The UK Space Agency has awarded more than £3 million to UK researchers to support the exploration of life on Mars and examine the polar regions of the Moon.
A further £230,000 of funding has been awarded to studies into experiments that could be built and flown to the International Space Station (ISS), which could potentially support future human exploration of space.
The £3 million from the UK Space Agency Aurora Science programme, which is exploiting the data from robotic exploration, including our major investment in ESA’s ExoMars mission, will target questions of past and present life on Mars, investigating the presence of water and the geochemical environment as well as atmospheric trace gases and their sources.
Science Minister, Jo Johnson, said:
“Science enables and shapes the UK’s future in space exploration. This government funding will play a vital role in ensuring UK academics can continue to study the secrets of our solar system, from the polar regions of the Moon to the potential of life on Mars.

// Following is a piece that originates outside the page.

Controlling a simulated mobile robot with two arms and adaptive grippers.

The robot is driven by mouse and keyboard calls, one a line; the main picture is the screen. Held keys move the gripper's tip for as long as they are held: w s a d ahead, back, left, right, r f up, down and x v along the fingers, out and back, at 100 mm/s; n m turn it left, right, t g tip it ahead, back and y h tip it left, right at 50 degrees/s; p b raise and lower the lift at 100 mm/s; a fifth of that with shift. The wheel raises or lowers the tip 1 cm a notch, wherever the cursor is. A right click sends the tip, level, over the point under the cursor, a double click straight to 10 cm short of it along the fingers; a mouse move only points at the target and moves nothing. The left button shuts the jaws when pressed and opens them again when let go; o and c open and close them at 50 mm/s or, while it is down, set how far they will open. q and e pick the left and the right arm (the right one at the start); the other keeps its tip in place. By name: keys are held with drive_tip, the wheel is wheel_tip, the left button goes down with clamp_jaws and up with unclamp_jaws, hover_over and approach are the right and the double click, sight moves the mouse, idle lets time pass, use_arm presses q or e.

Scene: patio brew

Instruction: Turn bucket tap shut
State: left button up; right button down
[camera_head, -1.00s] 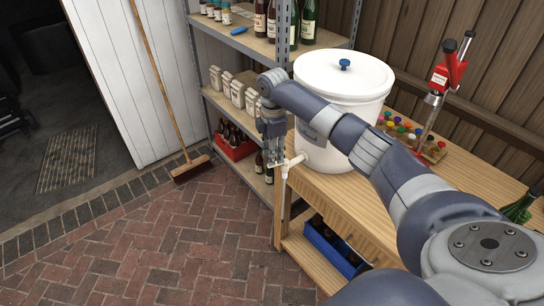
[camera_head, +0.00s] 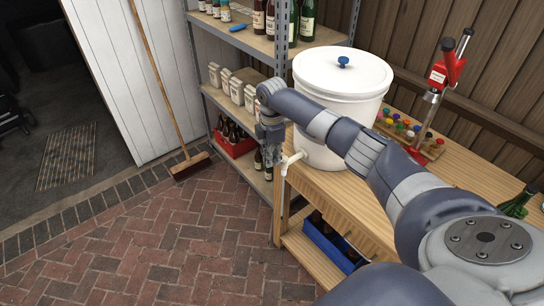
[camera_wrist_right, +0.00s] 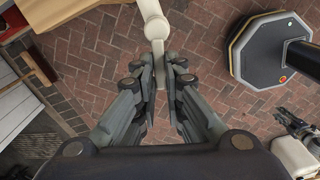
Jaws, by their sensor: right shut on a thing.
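The white lidded bucket (camera_head: 335,110) stands on the wooden bench's left end. Its off-white tap (camera_head: 291,164) sticks out low on the bucket's left side, with the spout pointing down. My right gripper (camera_head: 270,172) is at the tap, fingers pointing down. In the right wrist view the tap (camera_wrist_right: 154,28) comes in from the top, and its narrow end lies between the fingertips of the right gripper (camera_wrist_right: 160,78), which is shut on it. The fingers partly hide the handle, and its exact angle is unclear. A dark finger-like part at the right edge looks like my left gripper (camera_wrist_right: 290,122).
The bench (camera_head: 340,205) holds a red capper (camera_head: 437,90) and colored caps. A blue crate (camera_head: 330,240) is underneath. A broom (camera_head: 160,90) leans left. The brick floor in front is clear.

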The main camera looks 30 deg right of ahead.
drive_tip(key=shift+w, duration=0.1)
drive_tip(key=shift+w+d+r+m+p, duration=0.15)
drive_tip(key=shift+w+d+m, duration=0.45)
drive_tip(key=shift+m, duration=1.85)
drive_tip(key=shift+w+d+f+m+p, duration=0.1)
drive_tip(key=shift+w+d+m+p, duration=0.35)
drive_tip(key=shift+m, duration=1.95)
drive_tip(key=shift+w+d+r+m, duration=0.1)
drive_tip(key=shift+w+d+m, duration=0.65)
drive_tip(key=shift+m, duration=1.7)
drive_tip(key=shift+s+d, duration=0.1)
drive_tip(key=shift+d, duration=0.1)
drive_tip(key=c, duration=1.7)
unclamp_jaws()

“Research and innovation are at the core of our Industrial Strategy, and by investing in these types of projects, we are reinforcing our position as a world leader in these important and exciting areas.”
The £3 million has gone to 17 academics and individual scientists working at UK research organisations. The scientific objectives of the first mission in the Aurora programme, ExoMars, are to understand Mars’s environment and its atmosphere.
In addition, £230,000 of funding has been awarded to the UK microgravity and space environments community in academia and industry. Four proposals have been funded, which will study concepts and designs for experiments which will deliver high quality science on the ISS as part of a national science programme.
British ESA astronaut Tim Peake was involved in many experiments during his sixth-month mission on the ISS from December 2015 to June 2016, including several with contributions from UK scientists.
Libby Jackson, Human Spaceflight and Microgravity Programme Manager at the UK Space Agency, said:
“Microgravity science in the UK has grown rapidly since we joined the ISS programme back in 2012. Any future mission to the ISS represents a really exciting opportunity to build on this and to ensure that the UK science community is properly placed to capitalise on the research opportunities that such a flight would offer.”
The studies undertaken will address how high quality science can be implemented within the constraints of the ISS and provide an accurate cost for the full flight experiment.